"This all misses the point. What was Eric Garner doing? He was selling cigarettes, loose cigarettes. And the police in New York, because they're so eager for tax collection -- what is being done here with regard to taxes and the state's desire to collect them no matter what, how many cops were descended on that situation for cigarettes? [...] "You've got $13 a carton, $13 a pack in New York City, over $6 of that is taxes. And the authorities are telling the cops, 'You go out and you stop that,' because they're so intent on collecting tax revenue. I think the real outrage here is that an American died while the state is enforcing tax collection on cigarettes. This is just absurd. And it, you know, people talk about the left, they want a big state. They want a powerful state. Well, here it is. You've got to take all of it. If you want a powerful state, there's your police force acting on demands of the authorities to go out and make sure that every dime of tax is collected particularly from tobacco. Look how we stigmatize tobacco."
Just one day after we learned that a New York grand jury would not indict the police officer responsible for Eric Garner's death, Sen. Rand Paul talked to msnbc's Chris Matthews about the developments. As far as the Kentucky Republican was concerned, Americans should "blame the politicians" who raised cigarette taxes.
Soon after, Jon Stewart, highlighting Paul's comments, replied, "What the f*** are you talking about?" It was a normal, human reaction to the senator's explanation, but apparently, the GOP lawmaker was talking about the increasingly common explanation on the right for Garner's killing. Here was Rush Limbaugh on Fox News' Sunday show yesterday:
As ridiculous as this may sound, it's not just Rand Paul and Limbaugh -- two Fox News hosts and a Washington Times columnist have made the exact same argument in recent days.
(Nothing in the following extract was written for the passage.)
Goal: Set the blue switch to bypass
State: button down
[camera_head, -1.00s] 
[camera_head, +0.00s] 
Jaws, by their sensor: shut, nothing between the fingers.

Apparently, for much of the right, the real problem here has nothing to do with race, law enforcement, and excessive force. It has everything to do with taxes.
This really isn't complicated. As Danny Vinik explained last week, Eric Garner didn't die because of cigarette taxes. He died "because a cop put him in a chokehold, in violation of NYPD rules, and held his head against ground."
Aliyah Frumin also had a good piece on this: "Even if high taxes on cigarettes create a vibrant black market for cigarettes, critics say that has little to do with how police officers enforce those laws. Hiking taxes on cigarettes and banning the sale of loose cigarettes doesn't require cops to use lethal force against violators of the law."
By the reasoning adopted by Paul, Limbaugh, and their allies, if cigarette taxes were lower, there wouldn't be a black market, and Garner wouldn't have been selling loose cigarettes, and the police wouldn't have confronted him, and there wouldn't have been an altercation, and Garner wouldn't have been killed. The problem, in case this isn't obvious, is that this same argument could be applied to nearly any tax -- or any law, really -- that might lead to a potentially violent confrontation between a citizen and a police officer.
What seems to have happened here is that some on the right, unable to defend the outcome of the Garner case, have looked for a way to exploit the story to advance a tangentially related cause. And while that's shameful, it's also absurd -- we're not going to start cutting taxes and/or repealing laws to prevent police-related deaths.